Le Point du Jour présente l'exposition 
« Gilles Caron. Un monde imparfait ». Talentueux photographe et reporter de guerre français - Guerres des Six-jour, au Biafra - dont les photographies ont été publiées notamment par Paris Match, membre de l'agence Gamma, Gilles Caron (1939-1970) disparaît sur la route reliant le Cambodge au Vietnam, dans une zone contrôlée par les Khmers rouges de Pol Pot. Les 9 et 10 octobre 2021, Le Point du Jour organise des "Rencontres et projections autour de Gilles Caron".


« Il n’y a aucune raison pour que ce monde imparfait et ennuyeux qui m’a été donné à la naissance, je sois obligé de l’assumer et de l’améliorer dans la mesure de mes moyens. On subit toujours, mais de diverses façons.
Ne rien faire, c’est désolant.
Jouer un rôle, c’est prendre son siècle en main, en être imprégné tout entier. »
Gilles Caron, Lettre à sa mère, 6 mai 1960

« Comment se situer, vivre et agir dans un « monde imparfait » ? Telle est la question que se pose le jeune Gilles Caron, alors appelé à faire son service militaire pendant la guerre d’Algérie. Devenu reporter au sein de l’agence Gamma, il photographiera entre 1967 et 1970 nombre des conflits de son époque, jusqu’à sa disparition au Cambodge, à l’âge de trente ans. »

Après sa scolarité au lycée Janson-de-Sailly à Paris, Gilles Caron étudie en 1958 à l’École des hautes études internationales à Paris. L’été, il parcourt en autostop la Yougoslavie, la Turquie et l’Inde.

Titulaire d’un brevet de parachutiste civil, il effectue, pendant vingt-deux mois, son service militaire en Algérie.

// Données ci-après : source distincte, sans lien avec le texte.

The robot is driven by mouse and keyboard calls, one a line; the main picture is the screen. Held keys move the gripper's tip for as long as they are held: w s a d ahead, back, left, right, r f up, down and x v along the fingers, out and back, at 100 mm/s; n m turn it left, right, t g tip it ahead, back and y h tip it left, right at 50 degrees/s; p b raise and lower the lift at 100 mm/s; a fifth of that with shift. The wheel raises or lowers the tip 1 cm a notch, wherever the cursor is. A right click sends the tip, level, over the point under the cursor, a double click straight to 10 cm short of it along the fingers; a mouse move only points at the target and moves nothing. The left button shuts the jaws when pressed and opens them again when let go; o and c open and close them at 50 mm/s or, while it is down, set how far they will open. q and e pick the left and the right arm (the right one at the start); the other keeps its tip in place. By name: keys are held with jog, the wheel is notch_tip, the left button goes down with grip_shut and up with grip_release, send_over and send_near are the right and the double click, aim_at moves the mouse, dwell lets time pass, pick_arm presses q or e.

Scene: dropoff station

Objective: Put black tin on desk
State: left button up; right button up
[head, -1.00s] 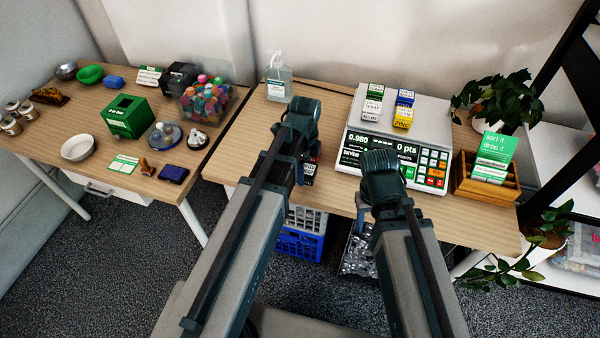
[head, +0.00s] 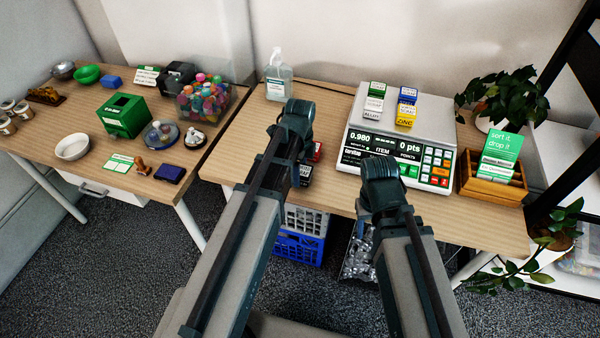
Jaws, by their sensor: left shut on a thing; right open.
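My left gripper (head: 298,118) is over the front left part of the right-hand wooden desk (head: 335,186). It is shut on something, but the arm hides what it holds. A small dark item with a pale label (head: 306,174) shows just right of the left gripper's arm, with a red item (head: 317,150) behind it. I cannot tell whether either is the black tin or whether the gripper touches them. My right gripper (head: 380,170) is open, in front of the scale at the desk's front edge. Its fingertips are hidden from this angle.
A scale (head: 436,115) bears small labelled blocks. A pump bottle (head: 278,75) stands behind my left gripper. A wooden card box (head: 492,187) and a plant (head: 500,98) are at right.

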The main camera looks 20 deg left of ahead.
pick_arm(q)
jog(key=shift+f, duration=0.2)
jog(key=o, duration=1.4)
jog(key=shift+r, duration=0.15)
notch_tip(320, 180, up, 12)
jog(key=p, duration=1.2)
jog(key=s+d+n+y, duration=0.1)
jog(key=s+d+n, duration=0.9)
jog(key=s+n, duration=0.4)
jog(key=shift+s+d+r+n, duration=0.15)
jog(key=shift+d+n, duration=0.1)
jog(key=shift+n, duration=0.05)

Refusant de couvrir le putsch des généraux d’Alger, il est sanctionné par une peine de deux mois d’emprisonnement.

Il se marie avec Marianne Montely, une amie d’enfance.

En 1965, à l'Agence Parisienne d’Information Sociale (APIS), il couvre le tournage de La guerre est finie d’Alain Resnais. il se lie d’amitié avec Raymond Depardon, de l’agence Dalmas.

Le 19 février 1965, le célèbre quotidien France-Soir publie en Une la photographie de Gilles Caron sur Marcel Leroy-Finville, agent secret français du Service de documentation extérieure et de contre-espionnage détenu à tort à la prison de la Santé dans le cadre de l’enlèvement et de l’assassinat de Mehdi Ben Barka). 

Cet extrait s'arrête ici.